Carnegie’s mother, fearing for the survival of her family, pushed the family to leave the poverty of Scotland for the possibilities in America. She borrowed 20 pounds she needed to pay the fare for the Atlantic passage and in 1848, when Carnegie was 13, the Carnegies joined relatives in Pennsylvania, then the iron-manufacturing center of the country.

Carnegie went to work in a factory earning $1.20 a week as a bobbin boy, changing spools of thread in a cotton mill twelve hours a day, six days a week. Andrew’s father started off working in a cotton mill but then would earn money weaving and peddling linens. His mother earned money by binding shoes.

The following year Carnegie found a job as a telegraph messenger and, by virtue of his sharp intellect, started to impress his employers and advance up the ladder. When at age 17 he took a job at the Pennsylvania Railroad in 1853 as the assistant telegrapher to one of the railroad’s top officials, he started taking mental notes about the railroad industry and about business in general. The railroads were the first big businesses in America and Carnegie learned much about management and cost control during these years. Three years later, Carnegie was promoted to superintendent. He was a very hard worker and would memorize all of the locations of Pittsburgh’s businesses and the faces of important men, thus making many connections.

Another key to Carnegie’s rapid advancement was his burning desire for self-education, fuelled by a passion for reading. Here he was assisted by a benevolent employer who opened his personal library of 400 volumes to working boys each Saturday night. Can you imagine James Packer doing the same for his junior staff at Crown Casino?

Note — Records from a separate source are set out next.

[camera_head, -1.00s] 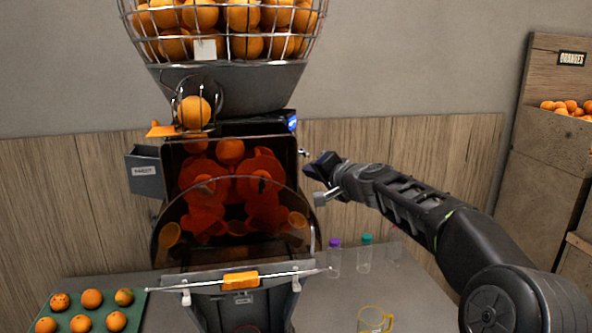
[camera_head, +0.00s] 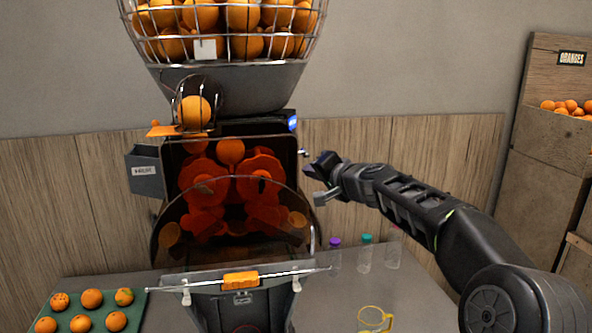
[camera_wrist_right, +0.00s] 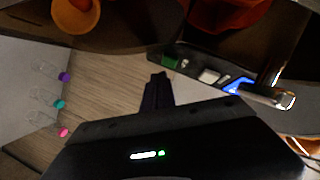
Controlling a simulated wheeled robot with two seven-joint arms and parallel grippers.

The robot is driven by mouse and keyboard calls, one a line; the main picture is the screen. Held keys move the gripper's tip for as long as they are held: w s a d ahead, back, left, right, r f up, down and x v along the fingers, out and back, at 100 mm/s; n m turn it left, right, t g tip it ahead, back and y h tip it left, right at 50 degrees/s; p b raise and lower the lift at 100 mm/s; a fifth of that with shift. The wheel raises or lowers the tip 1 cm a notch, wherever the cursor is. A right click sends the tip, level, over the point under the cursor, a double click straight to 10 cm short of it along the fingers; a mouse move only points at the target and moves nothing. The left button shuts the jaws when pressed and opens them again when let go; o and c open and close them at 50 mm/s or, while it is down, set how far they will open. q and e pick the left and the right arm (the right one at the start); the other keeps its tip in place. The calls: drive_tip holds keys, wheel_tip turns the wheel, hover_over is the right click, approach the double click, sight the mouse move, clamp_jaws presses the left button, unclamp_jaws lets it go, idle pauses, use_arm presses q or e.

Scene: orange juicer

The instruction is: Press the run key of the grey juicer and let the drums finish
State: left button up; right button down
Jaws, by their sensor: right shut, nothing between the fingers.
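The grey juicer (camera_head: 228,90) stands on the counter, with red drums (camera_head: 262,190) and oranges behind its tinted cover. Its side panel (camera_wrist_right: 215,72) shows in the right wrist view with a green key (camera_wrist_right: 170,62), a pale key (camera_wrist_right: 208,76) and a lit blue display (camera_wrist_right: 238,86). My right gripper (camera_head: 314,167) is just right of the juicer's upper side, apart from it in the head view. In the right wrist view its shut, empty fingers (camera_wrist_right: 158,82) point toward the green key; I cannot tell whether they touch. My left gripper is not in view.
A wire basket (camera_head: 240,46) of oranges tops the juicer. A green tray (camera_head: 66,322) with several oranges is at left. Clear bottles (camera_head: 364,258) and a yellow-rimmed mug (camera_head: 373,320) stand right of the juicer. A wooden orange crate (camera_head: 550,150) is at far right.

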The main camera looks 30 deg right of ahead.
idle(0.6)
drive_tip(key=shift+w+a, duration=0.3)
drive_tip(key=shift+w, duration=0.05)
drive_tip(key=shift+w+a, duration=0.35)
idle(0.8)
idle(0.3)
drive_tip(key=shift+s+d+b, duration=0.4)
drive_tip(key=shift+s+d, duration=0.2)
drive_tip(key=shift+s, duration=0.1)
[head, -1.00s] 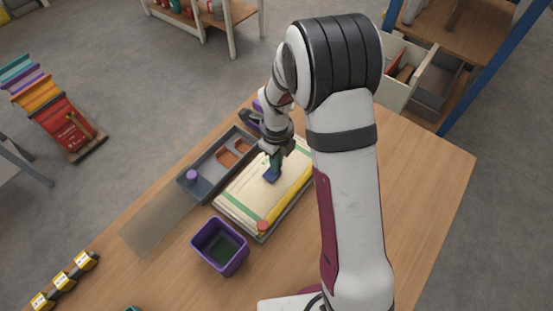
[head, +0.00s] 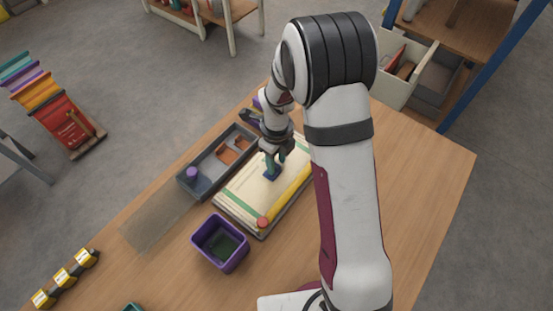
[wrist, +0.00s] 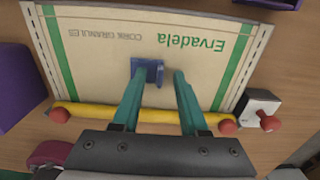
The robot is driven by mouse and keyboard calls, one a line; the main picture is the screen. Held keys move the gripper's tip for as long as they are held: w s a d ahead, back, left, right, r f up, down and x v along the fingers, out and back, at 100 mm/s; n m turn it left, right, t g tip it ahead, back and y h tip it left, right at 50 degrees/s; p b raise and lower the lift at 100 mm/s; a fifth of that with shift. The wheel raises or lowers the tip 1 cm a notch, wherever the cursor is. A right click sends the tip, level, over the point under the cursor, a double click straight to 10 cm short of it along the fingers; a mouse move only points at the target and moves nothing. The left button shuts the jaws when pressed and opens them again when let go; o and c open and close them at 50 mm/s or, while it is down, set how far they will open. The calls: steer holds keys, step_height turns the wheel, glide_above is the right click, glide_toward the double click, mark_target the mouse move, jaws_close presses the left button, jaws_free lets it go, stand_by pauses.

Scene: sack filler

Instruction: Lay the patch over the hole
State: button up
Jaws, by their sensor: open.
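The cream sack (head: 240,190) lies flat on the table with green bands and printed text; it also fills much of the wrist view (wrist: 100,50). A small dark blue patch (wrist: 150,72) with a raised tab lies on the sack near its middle, and it shows in the head view (head: 271,175). My gripper (wrist: 158,75) is open, its teal fingers low over the sack on either side of the patch's tab. The left fingertip is close to the tab; I cannot tell whether they touch. No hole shows; whatever is under the patch is hidden.
A yellow bar (head: 287,196) with red ends runs along the sack's near side. A grey tray (head: 207,178) with orange-brown pieces stands behind, left. A purple bin (head: 220,243) stands in front. The table's right side is clear.

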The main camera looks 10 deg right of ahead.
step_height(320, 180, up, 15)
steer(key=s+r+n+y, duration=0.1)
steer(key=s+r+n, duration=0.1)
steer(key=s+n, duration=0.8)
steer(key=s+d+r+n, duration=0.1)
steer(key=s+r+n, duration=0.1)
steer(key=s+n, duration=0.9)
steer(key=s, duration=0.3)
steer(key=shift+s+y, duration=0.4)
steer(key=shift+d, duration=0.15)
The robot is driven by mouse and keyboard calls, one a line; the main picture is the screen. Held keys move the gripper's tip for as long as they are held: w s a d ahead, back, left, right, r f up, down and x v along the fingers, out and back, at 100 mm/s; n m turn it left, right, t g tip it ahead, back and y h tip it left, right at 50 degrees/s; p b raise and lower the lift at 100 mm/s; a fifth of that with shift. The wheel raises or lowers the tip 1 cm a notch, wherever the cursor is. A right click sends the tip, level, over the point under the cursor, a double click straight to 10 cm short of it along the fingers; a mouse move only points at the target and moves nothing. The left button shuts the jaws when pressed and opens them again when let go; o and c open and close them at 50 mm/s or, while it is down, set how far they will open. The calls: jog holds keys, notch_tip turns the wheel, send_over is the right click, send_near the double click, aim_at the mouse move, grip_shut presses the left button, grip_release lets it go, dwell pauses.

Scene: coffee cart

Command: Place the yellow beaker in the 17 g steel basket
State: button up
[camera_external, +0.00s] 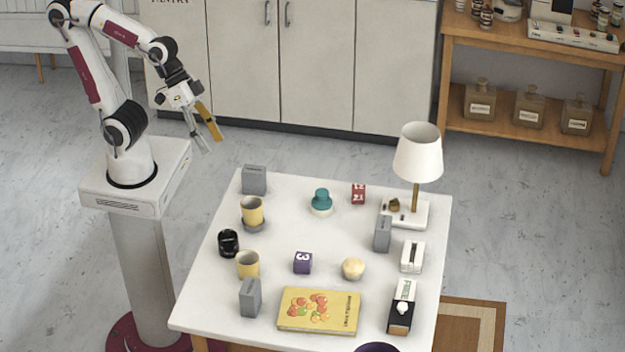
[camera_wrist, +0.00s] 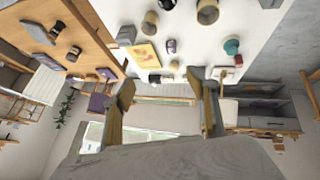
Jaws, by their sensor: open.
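Two yellow cups that could be the yellow beaker stand on the white table in the external view. One yellow cup (camera_external: 252,208) is upright on a dark round base; the other yellow cup (camera_external: 247,264) stands nearer the front, left of a purple cube. No steel basket can be made out for certain; the labels on the grey boxes are too small to read. My gripper (camera_external: 212,142) is open and empty, raised beyond the table's far left corner, apart from everything. Its spread fingers also show in the wrist view (camera_wrist: 161,88).
Grey boxes (camera_external: 254,180) (camera_external: 250,297) (camera_external: 382,233), a black mug (camera_external: 228,243), a purple cube (camera_external: 303,262), a teal-topped object (camera_external: 321,201) and a yellow book (camera_external: 318,310) are on the table. A tall lamp (camera_external: 417,155) stands at right. The table's middle has clear patches.

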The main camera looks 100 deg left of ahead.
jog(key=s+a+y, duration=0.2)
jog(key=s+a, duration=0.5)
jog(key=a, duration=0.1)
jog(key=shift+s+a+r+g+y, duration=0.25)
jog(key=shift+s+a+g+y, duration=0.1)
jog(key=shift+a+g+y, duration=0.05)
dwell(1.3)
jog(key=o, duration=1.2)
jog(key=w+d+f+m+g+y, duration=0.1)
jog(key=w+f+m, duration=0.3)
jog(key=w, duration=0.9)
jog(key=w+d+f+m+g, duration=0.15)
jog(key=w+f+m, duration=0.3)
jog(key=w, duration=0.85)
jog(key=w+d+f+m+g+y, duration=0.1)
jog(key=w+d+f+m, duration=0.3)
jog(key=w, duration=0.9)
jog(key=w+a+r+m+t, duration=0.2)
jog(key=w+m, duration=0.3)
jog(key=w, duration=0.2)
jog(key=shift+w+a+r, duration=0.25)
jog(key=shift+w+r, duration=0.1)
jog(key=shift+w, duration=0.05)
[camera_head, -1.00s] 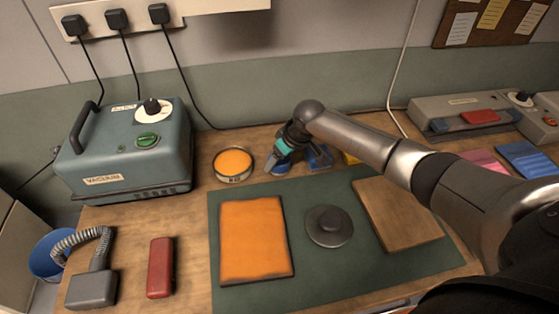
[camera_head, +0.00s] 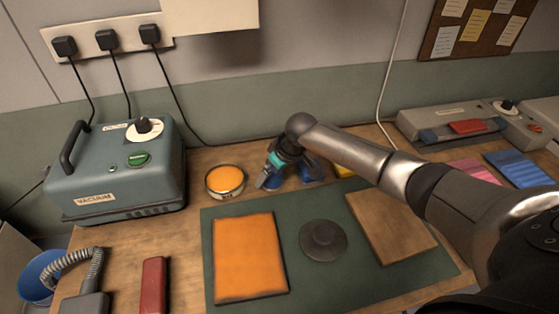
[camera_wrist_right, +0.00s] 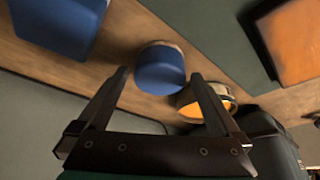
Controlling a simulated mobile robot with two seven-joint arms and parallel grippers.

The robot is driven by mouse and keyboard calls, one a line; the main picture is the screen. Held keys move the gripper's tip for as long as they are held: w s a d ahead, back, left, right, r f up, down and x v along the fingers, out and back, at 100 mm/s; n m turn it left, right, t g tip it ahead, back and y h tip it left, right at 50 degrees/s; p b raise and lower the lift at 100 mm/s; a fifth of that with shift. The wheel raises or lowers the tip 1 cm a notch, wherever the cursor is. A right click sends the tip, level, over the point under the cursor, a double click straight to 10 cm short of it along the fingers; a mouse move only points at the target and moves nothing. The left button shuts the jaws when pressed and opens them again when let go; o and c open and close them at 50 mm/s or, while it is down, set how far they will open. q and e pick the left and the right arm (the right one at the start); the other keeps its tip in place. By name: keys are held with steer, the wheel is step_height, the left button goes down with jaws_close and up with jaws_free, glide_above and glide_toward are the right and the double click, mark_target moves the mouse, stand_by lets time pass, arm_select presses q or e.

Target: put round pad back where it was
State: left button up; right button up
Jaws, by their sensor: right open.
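My right gripper (camera_head: 262,182) is open, reaching down beside an orange-filled round tin (camera_head: 225,180) at the back of the bench. In the right wrist view, a round blue piece with a pale rim (camera_wrist_right: 160,72) lies between or just beyond the open fingertips (camera_wrist_right: 160,80); I cannot tell whether they touch it. The tin (camera_wrist_right: 218,105) shows close by. A second blue block (camera_wrist_right: 58,22) is at upper left there. In the head view the arm partly hides the blue pieces. My left gripper is out of view.
An orange slab (camera_head: 248,255) and a brown board (camera_head: 392,226) lie on the mat. A vacuum unit (camera_head: 115,170) stands at left, with a red bar (camera_head: 153,285) in front. A sealer-like machine (camera_head: 460,122) and pink and blue sheets (camera_head: 525,168) are at right.

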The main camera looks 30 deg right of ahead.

Soon Carnegie was backing his commercial observations by investing and reinvesting his profits in railroads, railroad sleeping cars, bridges and oil derricks. He built further wealth as a bond salesman raising money for American enterprise in Europe. The Civil War fuelled the iron industry and, by the time the war was over, Carnegie saw the potential in the field and resigned from Pennsylvania Railroad. It was one of many bold moves that would typify Carnegie’s life in industry and earn him his fortune. He then turned his attention to the Keystone Bridge Company, which worked to replace wooden bridges with stronger iron ones. In three years he had an annual income of $50,000.

Carnegie would embrace a new steel refining process to convert huge batches of iron into steel, which was much more flexible than brittle iron. Carnegie threw his own money into the process and even borrowed heavily to build a new steel plant near Pittsburgh. Carnegie was ruthless in keeping down costs and managed by the motto “watch costs and the profits take care of themselves”, indicative of his traditional Scottish frugality.

Carnegie built plants around the country, forever using technology and methods that made manufacturing steel easier, faster, and more productive. He was one of the great pioneers of vertical integration as he eventually owned, for every step of the process, exactly what he needed – the raw materials, ships and railroads for transporting the goods, and even coal fields to fuel the steel furnaces. It was this start-to-finish strategy that really catapulted Carnegie to becoming the dominant force in the industry and an immensely wealthy man.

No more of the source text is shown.